=== Task goal ===
Scan the data below for the string "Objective". Copy every line where it appears.

Robot episode records
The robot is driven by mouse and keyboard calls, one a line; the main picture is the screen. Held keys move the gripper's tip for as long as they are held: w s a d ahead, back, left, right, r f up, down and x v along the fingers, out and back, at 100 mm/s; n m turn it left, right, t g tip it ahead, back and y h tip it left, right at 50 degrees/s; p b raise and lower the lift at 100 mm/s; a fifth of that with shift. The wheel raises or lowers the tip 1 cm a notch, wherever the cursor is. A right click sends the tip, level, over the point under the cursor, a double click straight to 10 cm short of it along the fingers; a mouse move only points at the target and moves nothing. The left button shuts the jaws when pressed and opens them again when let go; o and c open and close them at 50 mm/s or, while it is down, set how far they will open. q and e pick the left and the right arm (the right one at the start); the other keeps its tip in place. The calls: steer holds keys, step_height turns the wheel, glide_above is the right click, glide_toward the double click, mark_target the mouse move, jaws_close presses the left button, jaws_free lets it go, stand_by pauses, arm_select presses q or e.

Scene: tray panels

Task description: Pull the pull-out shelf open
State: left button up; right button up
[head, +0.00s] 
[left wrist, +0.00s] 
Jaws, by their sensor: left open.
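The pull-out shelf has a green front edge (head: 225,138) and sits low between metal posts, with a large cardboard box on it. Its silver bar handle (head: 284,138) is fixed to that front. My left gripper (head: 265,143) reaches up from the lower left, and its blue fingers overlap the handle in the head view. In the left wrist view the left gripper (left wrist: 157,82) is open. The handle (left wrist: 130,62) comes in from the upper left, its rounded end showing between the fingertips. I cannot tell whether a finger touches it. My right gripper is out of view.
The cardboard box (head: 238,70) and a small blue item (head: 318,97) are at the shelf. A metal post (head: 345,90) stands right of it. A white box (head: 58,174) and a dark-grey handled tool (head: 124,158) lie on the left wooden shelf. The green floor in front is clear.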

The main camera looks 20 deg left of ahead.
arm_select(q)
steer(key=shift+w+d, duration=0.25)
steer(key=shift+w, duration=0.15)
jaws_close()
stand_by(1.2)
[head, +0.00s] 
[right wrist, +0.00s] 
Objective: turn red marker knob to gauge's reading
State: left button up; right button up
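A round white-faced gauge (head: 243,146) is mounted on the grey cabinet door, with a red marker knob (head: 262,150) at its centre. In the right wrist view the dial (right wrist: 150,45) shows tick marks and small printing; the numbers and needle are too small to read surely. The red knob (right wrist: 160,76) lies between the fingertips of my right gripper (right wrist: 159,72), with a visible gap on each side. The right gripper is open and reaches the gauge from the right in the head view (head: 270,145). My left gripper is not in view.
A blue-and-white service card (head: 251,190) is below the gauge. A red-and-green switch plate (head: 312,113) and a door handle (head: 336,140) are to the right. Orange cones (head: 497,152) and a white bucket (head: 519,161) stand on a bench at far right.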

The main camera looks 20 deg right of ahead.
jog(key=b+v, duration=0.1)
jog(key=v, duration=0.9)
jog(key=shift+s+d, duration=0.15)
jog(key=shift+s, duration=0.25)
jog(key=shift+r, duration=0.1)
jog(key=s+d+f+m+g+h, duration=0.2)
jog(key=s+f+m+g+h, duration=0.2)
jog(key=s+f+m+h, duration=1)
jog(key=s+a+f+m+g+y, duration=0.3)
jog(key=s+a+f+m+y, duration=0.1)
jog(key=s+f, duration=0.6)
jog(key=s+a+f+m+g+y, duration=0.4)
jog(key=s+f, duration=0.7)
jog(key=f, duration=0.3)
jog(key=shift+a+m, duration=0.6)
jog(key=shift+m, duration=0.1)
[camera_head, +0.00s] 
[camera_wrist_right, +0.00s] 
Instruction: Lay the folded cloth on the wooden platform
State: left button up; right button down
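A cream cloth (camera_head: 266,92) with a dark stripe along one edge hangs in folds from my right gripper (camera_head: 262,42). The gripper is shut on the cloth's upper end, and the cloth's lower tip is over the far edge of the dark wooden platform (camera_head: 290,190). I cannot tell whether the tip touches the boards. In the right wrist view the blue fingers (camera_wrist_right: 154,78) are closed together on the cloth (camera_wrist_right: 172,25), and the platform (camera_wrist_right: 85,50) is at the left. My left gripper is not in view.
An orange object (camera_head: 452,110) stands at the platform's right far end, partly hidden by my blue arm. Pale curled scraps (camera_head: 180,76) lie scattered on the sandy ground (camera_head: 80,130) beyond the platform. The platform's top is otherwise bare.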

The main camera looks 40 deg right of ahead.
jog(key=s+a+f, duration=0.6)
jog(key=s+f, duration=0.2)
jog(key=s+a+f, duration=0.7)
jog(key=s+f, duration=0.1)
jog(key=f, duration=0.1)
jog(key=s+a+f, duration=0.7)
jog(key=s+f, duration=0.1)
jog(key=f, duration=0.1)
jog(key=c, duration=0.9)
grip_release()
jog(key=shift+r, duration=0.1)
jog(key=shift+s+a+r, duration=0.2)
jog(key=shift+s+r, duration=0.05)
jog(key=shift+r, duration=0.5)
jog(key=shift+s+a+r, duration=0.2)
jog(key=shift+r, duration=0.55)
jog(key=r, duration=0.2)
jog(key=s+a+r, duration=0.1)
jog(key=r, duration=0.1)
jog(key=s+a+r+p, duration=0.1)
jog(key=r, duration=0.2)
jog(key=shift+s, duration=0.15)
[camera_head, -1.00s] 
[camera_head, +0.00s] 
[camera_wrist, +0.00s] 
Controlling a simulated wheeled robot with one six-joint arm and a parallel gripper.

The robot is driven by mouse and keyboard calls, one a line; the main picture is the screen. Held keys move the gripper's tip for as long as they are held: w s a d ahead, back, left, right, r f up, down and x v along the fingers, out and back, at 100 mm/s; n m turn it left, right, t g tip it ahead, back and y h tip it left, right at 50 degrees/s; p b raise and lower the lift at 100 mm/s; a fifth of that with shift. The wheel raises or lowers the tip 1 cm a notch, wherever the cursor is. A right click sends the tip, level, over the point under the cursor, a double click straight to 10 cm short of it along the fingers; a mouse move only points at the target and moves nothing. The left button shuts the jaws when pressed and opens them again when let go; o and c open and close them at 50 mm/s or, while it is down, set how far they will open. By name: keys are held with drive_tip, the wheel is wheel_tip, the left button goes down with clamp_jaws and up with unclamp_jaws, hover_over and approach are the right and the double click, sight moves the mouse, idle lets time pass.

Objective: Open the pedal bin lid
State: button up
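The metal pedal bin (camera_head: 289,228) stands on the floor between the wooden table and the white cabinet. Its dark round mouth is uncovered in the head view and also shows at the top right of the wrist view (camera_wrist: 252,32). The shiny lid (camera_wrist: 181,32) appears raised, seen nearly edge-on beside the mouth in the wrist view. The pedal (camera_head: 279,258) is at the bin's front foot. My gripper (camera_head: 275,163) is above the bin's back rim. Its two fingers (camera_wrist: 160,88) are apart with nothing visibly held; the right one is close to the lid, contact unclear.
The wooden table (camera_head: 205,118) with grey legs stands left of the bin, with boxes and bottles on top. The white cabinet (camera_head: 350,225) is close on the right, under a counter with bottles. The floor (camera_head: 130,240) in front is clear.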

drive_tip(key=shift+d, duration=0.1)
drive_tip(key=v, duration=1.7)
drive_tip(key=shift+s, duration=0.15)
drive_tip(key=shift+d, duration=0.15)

=== Response to the task ===
Objective: turn red marker knob to gauge's reading
Objective: Open the pedal bin lid

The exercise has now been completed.